Do zespołu dołączyły już oficjalnie zawodniczki, które w trakcie bieżących przygotowań były przez sztab trenerski testowane. Zarówno Brygida Solawa, ostatnio związana z Rysami Bukowina Tatrzańska, jak i Wiktoria Aumiller z ekstraligowego Rolnika Biedrzychowice, zaprezentowały się z pozytywnej strony. – Gdyby było inaczej nie zasiliłyby naszej drużyny – przyznaje szkoleniowiec Mitechu Maciej Wejner, który opowiada również o zasadności przywołanych wzmocnień. – Chcieliśmy wprowadzić większą rywalizację na pozycjach. Obie zawodniczki mogą występować na kilku pozycjach w formacji ofensywnej, więc uniwersalność na pewno będzie istotna – zaznacza nasz rozmówca.

Solawa i Aumiller to piłkarki tego głównego „garnituru” żywieckiej drużyny? – Każda jedna zawodniczka z kadry pierwszego zespołu aspiruje do wyjściowego składu. O tym, które będą grać w danym spotkaniu zdecyduje dyspozycja w danym mikrocyklu treningowym, ale także to z kim będziemy się mierzyć. Nie zawsze przecież będziemy przystępowali do meczu z nastawieniem ofensywnym.

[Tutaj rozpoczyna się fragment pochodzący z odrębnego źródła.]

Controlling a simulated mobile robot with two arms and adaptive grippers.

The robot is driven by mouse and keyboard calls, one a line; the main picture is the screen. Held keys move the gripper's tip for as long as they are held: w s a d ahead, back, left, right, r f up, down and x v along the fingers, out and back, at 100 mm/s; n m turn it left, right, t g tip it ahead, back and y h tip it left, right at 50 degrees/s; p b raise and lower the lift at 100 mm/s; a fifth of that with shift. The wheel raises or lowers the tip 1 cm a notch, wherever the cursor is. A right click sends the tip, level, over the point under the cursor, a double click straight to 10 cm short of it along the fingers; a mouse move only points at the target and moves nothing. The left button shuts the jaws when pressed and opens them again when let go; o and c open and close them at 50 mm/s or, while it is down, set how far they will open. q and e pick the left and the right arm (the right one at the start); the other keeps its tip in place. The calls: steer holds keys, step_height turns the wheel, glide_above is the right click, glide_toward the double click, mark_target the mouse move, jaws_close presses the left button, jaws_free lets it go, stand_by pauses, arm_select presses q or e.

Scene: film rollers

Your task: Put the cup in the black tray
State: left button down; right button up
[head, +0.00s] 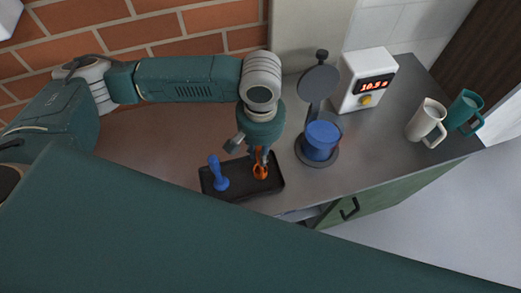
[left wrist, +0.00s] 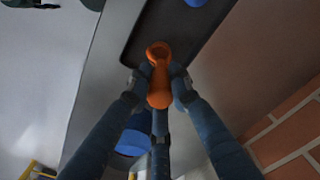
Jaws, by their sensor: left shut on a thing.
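The black tray (head: 238,192) lies on the grey counter, and it fills the top of the left wrist view (left wrist: 200,38). My left gripper (head: 261,160) points down at the tray's right part. It is shut on an orange piece (head: 261,172) with a rounded, hollow-looking end, which shows between the fingertips in the left wrist view (left wrist: 159,75). I cannot tell whether the orange piece touches the tray floor. A blue cup-like container (head: 321,141) stands on a round grey base to the right of the tray. My right gripper is not in view.
A blue knobbed tool (head: 218,174) stands in the tray's left part. A grey stand with a round disc (head: 318,82) rises behind the blue container. A white box with a red display (head: 367,80), a cream mug (head: 425,121) and a teal mug (head: 465,111) stand farther right.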

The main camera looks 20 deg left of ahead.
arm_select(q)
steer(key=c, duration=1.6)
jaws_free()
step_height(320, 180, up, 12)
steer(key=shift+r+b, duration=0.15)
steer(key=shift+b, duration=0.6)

Zresztą cały cykl przygotowań podporządkowany jest temu, abyśmy najpierw nauczyli się dobrze bronić dostępu do własnej bramki – mówi trener Mitechu.

W niedzielę żywczanki zmierzą się w sparingu w Krakowie z Prądniczanką. Spotkanie najprawdopodobniej rozegrane zostanie w systemie trzech tercji. – Choć nie jest to przeciwnik z tej najwyższej półki, to zamierzamy sprawdzić różne warianty gry – dodaje Wejner.